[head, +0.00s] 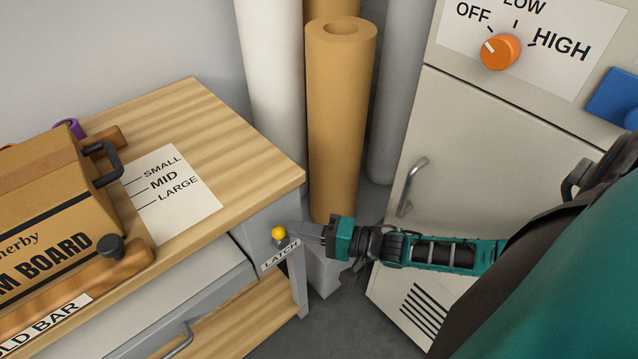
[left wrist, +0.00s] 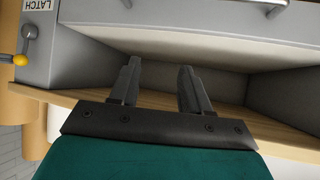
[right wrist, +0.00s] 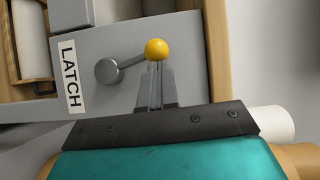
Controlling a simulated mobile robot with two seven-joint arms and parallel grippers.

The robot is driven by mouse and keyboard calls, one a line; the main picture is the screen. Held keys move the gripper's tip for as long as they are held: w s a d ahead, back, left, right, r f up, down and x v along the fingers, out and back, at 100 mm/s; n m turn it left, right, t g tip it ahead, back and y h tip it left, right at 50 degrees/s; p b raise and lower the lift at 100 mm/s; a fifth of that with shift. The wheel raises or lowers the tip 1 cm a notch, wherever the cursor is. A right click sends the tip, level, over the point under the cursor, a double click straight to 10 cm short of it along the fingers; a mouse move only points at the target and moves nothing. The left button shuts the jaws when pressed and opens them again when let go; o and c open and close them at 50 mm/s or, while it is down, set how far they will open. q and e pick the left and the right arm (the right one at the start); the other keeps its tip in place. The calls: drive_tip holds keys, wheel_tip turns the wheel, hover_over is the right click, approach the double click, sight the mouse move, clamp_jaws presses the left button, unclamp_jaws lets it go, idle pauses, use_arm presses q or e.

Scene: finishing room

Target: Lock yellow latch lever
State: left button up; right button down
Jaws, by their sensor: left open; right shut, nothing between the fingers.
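The latch lever has a yellow ball knob (head: 278,233) on a short grey arm, on the grey end panel of the workbench beside the LATCH label (head: 280,255). In the right wrist view the lever arm runs from a round grey pivot (right wrist: 108,72) to the yellow knob (right wrist: 156,49). My right gripper (head: 308,234) is shut and empty, its tips right at the knob; I cannot tell if they touch. The left wrist view shows the knob (left wrist: 19,60) at its left edge. My left gripper (left wrist: 160,82) is open and empty, facing the space under the bench.
A cardboard box (head: 45,215) and a size card (head: 172,195) lie on the wooden bench top (head: 215,125). Brown and white rolls (head: 340,120) stand behind the latch. A grey cabinet (head: 480,160) with a handle and an orange dial (head: 500,51) stands to the right.

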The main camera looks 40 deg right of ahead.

◇ ◇ ◇

### YOUR GOAL
Make an exact copy of the lines from the top of the material through the line with "Controlling a simulated", pictures excluded.

### EXPECTED ANSWER
[head, +0.00s] 
[left wrist, +0.00s] 
[right wrist, +0.00s] 
Controlling a simulated mobile robot with two seven-joint arms and parallel grippers.

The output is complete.